===== MATERIAL PROVIDED =====

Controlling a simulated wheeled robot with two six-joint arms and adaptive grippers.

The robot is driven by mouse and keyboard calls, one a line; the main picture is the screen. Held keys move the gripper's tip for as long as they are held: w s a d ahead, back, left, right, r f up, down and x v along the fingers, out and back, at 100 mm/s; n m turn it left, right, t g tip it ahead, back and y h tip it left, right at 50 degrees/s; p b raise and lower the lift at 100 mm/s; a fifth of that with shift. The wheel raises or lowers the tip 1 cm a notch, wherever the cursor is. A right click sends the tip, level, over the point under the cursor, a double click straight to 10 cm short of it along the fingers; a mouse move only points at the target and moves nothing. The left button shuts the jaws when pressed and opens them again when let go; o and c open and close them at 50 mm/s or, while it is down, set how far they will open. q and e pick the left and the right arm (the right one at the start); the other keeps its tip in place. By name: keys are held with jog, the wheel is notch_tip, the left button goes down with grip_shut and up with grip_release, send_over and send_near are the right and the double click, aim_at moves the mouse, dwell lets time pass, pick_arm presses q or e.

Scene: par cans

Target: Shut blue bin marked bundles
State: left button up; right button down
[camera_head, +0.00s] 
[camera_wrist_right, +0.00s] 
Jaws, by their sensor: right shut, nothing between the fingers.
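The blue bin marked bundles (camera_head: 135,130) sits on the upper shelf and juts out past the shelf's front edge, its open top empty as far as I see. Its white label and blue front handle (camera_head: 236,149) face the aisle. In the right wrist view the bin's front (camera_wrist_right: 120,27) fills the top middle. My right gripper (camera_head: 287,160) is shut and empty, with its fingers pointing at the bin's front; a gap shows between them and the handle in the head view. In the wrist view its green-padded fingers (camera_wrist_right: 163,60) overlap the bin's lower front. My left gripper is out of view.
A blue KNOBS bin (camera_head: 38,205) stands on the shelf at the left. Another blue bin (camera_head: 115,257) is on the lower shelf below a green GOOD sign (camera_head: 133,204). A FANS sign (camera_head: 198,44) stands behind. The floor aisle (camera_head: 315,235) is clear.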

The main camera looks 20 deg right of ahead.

=====

REQUIRED WORK = Copy each line in the data that holds the word "ahead".

CORRECT RESPONSE =
The robot is driven by mouse and keyboard calls, one a line; the main picture is the screen. Held keys move the gripper's tip for as long as they are held: w s a d ahead, back, left, right, r f up, down and x v along the fingers, out and back, at 100 mm/s; n m turn it left, right, t g tip it ahead, back and y h tip it left, right at 50 degrees/s; p b raise and lower the lift at 100 mm/s; a fifth of that with shift. The wheel raises or lowers the tip 1 cm a notch, wherever the cursor is. A right click sends the tip, level, over the point under the cursor, a double click straight to 10 cm short of it along the fingers; a mouse move only points at the target and moves nothing. The left button shuts the jaws when pressed and opens them again when let go; o and c open and close them at 50 mm/s or, while it is down, set how far they will open. q and e pick the left and the right arm (the right one at the start); the other keeps its tip in place. By name: keys are held with jog, the wheel is notch_tip, the left button goes down with grip_shut and up with grip_release, send_over and send_near are the right and the double click, aim_at moves the mouse, dwell lets time pass, pick_arm presses q or e.
The main camera looks 20 deg right of ahead.

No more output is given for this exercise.